Quel sera ton programme pour les prochaines semaines, et notamment jusqu’à Roland‐Garros ?
Avec mon classement, le programme ne peut être défini longtemps à l’avance. Pour l’instant, je sais que je ne vais pas aller à Indian Wells et que je vais jouer Miami. Ensuite, je vais essayer de faire pas mal de matchs sur terre battue. Il y a de fortes chances pour que je joue un tournoi avant Monte‐Carlo. Cela va aussi dépendre de mon parcours à Miami. En raison de mon classement dans les Masters 1000, je joue une tête de série dès le deuxième tour. Si ça ne se passe pas très bien, on peut sortir très vite du tournoi. Aller à Indian Wells était trop court au regard de tous les efforts que j’ai faits pour revenir. Il était important pour moi de prendre du repos et de me réentraîner. Ça n’avait pas de sens d’y aller sans être réellement prêt. Après Miami, j’attaquerai la saison sur terre battue qui sera un moment fort de ma saison puisqu’il y aura beaucoup de tournois (dont l’Open Parc Auvergne‐Rhône‐Alpes de Lyon) et j’aurai la possibilité de prendre pas mal de points.

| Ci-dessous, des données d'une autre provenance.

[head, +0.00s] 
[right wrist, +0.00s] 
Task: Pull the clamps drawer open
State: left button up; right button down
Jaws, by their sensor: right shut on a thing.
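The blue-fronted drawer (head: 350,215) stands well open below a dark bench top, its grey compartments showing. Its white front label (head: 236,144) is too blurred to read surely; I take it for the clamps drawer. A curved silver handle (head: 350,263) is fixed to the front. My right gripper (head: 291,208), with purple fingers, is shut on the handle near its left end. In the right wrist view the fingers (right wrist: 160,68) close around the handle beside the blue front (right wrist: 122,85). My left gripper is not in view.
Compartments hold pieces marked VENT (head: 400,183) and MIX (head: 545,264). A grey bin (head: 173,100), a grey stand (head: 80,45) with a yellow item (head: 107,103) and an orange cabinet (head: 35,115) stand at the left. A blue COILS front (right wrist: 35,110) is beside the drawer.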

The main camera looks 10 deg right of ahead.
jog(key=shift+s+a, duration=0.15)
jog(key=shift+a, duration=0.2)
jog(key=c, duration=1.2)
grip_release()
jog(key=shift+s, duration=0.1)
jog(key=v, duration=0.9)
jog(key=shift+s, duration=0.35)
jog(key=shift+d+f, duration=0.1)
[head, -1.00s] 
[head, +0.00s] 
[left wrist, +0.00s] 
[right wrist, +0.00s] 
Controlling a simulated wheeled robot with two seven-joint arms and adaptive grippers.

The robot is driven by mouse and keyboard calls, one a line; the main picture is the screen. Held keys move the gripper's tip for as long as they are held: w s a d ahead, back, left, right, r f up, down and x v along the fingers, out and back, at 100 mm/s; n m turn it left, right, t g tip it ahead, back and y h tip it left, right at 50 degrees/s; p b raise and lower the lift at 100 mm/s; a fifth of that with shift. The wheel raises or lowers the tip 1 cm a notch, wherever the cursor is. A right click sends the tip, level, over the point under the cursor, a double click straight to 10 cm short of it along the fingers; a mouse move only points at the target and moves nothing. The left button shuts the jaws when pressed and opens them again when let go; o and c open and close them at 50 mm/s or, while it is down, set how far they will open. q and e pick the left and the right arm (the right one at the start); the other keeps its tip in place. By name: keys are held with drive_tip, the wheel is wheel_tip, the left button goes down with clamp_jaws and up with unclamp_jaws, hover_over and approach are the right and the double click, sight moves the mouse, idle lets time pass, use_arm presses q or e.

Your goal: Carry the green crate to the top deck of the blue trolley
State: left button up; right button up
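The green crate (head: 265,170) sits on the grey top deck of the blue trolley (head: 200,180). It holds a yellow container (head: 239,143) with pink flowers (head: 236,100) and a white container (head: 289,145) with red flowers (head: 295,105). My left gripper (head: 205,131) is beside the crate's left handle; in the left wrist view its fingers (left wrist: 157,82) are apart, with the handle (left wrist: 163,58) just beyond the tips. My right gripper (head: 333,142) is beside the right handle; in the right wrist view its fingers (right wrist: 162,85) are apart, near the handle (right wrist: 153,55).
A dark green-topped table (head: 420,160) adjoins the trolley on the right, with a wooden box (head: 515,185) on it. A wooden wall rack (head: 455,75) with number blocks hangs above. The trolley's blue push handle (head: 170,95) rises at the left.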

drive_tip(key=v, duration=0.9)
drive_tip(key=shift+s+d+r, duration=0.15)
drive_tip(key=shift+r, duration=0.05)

À bientôt 34 ans (le 17 avril prochain), penses‐tu à l’après-carrière et au fait de devenir coach par exemple ?
Il est vrai que j’ai toujours aimé transmettre. Avec ma carrière et l’expérience que j’ai eue sur le tour, je peux en inspirer car j’ai tout vécu. J’ai une expérience assez globale de mon sport, avec des moments très durs comme de la réussite et de grandes joies au cours de grands matchs. J’ai des choses à raconter. Loin de moi la prétention de faire du conseil, mais mettre ma carrière à disposition de jeunes joueurs pour les inspirer et prendre de bonnes décisions, oui, c’est envisageable.
Question plus ouverte pour finir : on parle beaucoup de la « NextGen », quel joueur de cette nouvelle génération pourrait avoir une carrière semblable à un membre du « Big 4 » ?
C’est très difficile à dire, car ils sont tellement jeunes et il peut se passer énormément de choses dans leur carrière. De nombreux joueurs de plus de 30 ans donnent leur avis sur le futur du tennis mondial, mais ils continuent de gagner et il ne reste pas grand‐chose (rire). On ne sait pas encore comment ils vont réagir lorsqu’ils vont arriver dans les derniers carrés. Il y en a eu en Australie, mais on a vu qu’ils ne sont pas encore au niveau des meilleurs. Il y a encore beaucoup de travail à accomplir et je pense que la suite se définira dans les deux prochaines années.